- Problem requirements: The lines to extract start at the one containing "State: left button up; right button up" and end with the last line; give them exactly and nothing more.

═════ Information supplied

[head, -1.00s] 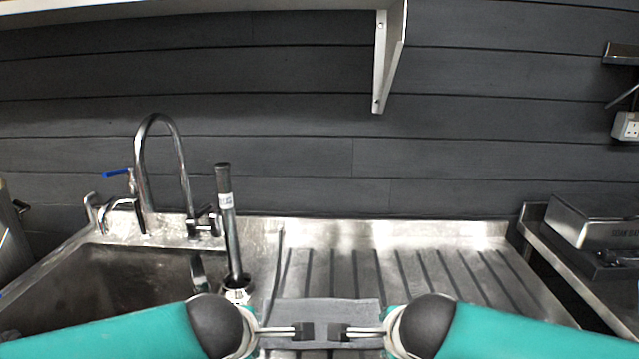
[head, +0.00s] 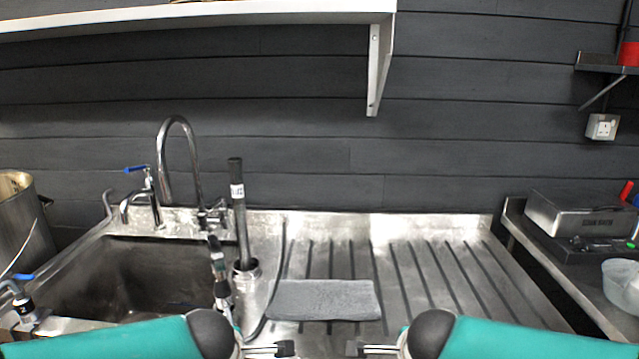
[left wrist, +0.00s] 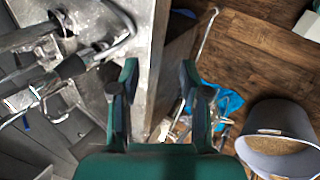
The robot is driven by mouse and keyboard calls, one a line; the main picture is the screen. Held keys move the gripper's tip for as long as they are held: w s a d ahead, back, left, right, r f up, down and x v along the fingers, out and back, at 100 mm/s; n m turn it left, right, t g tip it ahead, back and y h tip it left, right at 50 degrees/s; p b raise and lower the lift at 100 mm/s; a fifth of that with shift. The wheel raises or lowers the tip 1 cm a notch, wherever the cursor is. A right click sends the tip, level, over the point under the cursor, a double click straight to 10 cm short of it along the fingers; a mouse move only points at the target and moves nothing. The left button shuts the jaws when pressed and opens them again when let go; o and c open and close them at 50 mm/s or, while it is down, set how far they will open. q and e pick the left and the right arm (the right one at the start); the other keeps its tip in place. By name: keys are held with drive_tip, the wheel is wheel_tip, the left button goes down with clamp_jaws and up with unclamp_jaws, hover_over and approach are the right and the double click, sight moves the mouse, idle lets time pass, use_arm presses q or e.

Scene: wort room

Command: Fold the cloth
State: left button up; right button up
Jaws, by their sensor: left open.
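The grey cloth (head: 325,299) lies flat as a rectangle on the ribbed steel drainboard in the head view, right of the sink. Its layers cannot be told apart. My left gripper (head: 285,348) is at the bottom of the head view, on the near side of the cloth and apart from it. In the left wrist view its two fingers (left wrist: 158,78) are spread with nothing between them, and the cloth is not seen there. My right gripper (head: 353,348) faces it from the right, also apart from the cloth. Its finger gap is not clear.
The sink (head: 120,280) with taps is at left, and a dark upright rod stands in a metal cup (head: 246,275) left of the cloth. The drainboard (head: 460,280) is clear to the right. A grey bucket (left wrist: 278,135) stands on the floor.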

══════════

- Final answer:
State: left button up; right button up
Jaws, by their sensor: left open.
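The grey cloth (head: 325,299) lies flat as a rectangle on the ribbed steel drainboard in the head view, right of the sink. Its layers cannot be told apart. My left gripper (head: 285,348) is at the bottom of the head view, on the near side of the cloth and apart from it. In the left wrist view its two fingers (left wrist: 158,78) are spread with nothing between them, and the cloth is not seen there. My right gripper (head: 353,348) faces it from the right, also apart from the cloth. Its finger gap is not clear.
The sink (head: 120,280) with taps is at left, and a dark upright rod stands in a metal cup (head: 246,275) left of the cloth. The drainboard (head: 460,280) is clear to the right. A grey bucket (left wrist: 278,135) stands on the floor.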

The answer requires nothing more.